Set exercise: How many lines of these entries hold the string "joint"? Reply with the number alone.

------------------------------------------------

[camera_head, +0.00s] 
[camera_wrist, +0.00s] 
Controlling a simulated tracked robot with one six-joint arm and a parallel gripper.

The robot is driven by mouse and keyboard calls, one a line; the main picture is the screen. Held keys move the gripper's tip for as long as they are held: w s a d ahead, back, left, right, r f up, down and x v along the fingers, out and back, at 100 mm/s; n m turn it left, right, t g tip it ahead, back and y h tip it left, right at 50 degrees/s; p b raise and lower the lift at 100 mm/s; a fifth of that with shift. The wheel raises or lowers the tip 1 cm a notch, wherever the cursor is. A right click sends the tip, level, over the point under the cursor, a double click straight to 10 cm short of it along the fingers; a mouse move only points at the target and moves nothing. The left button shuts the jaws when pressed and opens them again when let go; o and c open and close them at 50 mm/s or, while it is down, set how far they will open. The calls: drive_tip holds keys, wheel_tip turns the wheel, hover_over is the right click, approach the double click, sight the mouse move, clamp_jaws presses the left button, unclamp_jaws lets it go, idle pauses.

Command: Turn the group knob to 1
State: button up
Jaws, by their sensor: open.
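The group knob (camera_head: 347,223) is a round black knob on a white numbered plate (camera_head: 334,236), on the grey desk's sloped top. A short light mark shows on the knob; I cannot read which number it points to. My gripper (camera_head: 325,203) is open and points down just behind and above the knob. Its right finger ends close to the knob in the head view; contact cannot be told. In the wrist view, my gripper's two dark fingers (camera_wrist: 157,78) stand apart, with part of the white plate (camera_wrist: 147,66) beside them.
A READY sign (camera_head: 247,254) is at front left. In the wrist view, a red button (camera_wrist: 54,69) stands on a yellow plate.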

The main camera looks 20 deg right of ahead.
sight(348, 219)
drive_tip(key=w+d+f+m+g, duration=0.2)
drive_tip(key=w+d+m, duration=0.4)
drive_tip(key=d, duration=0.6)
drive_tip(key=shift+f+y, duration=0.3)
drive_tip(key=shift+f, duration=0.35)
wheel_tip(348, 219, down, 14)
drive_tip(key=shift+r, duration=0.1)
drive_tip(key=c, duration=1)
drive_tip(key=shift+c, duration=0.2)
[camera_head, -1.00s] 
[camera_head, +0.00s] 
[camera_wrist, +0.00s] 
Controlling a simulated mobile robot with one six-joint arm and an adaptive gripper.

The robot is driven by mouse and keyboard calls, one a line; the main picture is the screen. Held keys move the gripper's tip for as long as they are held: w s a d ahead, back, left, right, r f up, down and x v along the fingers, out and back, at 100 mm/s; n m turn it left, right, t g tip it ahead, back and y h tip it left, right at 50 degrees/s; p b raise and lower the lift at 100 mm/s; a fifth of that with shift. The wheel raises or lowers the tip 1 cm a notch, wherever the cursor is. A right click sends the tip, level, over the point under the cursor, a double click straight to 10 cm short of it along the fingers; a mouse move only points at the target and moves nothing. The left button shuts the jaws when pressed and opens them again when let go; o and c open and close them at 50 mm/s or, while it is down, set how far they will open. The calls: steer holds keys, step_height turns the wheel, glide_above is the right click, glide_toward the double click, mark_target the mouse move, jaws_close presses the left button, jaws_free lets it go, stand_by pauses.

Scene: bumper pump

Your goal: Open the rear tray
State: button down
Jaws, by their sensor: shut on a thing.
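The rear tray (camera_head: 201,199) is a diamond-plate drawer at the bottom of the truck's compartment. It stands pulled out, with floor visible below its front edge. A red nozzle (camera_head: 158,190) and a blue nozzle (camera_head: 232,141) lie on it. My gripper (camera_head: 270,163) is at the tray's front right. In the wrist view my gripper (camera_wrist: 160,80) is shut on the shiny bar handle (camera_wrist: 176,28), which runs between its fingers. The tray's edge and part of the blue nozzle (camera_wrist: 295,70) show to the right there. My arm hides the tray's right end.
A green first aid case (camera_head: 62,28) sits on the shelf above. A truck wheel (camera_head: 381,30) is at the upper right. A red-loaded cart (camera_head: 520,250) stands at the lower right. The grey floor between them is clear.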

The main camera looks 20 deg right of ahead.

------------------------------------------------

Reply to the task: 2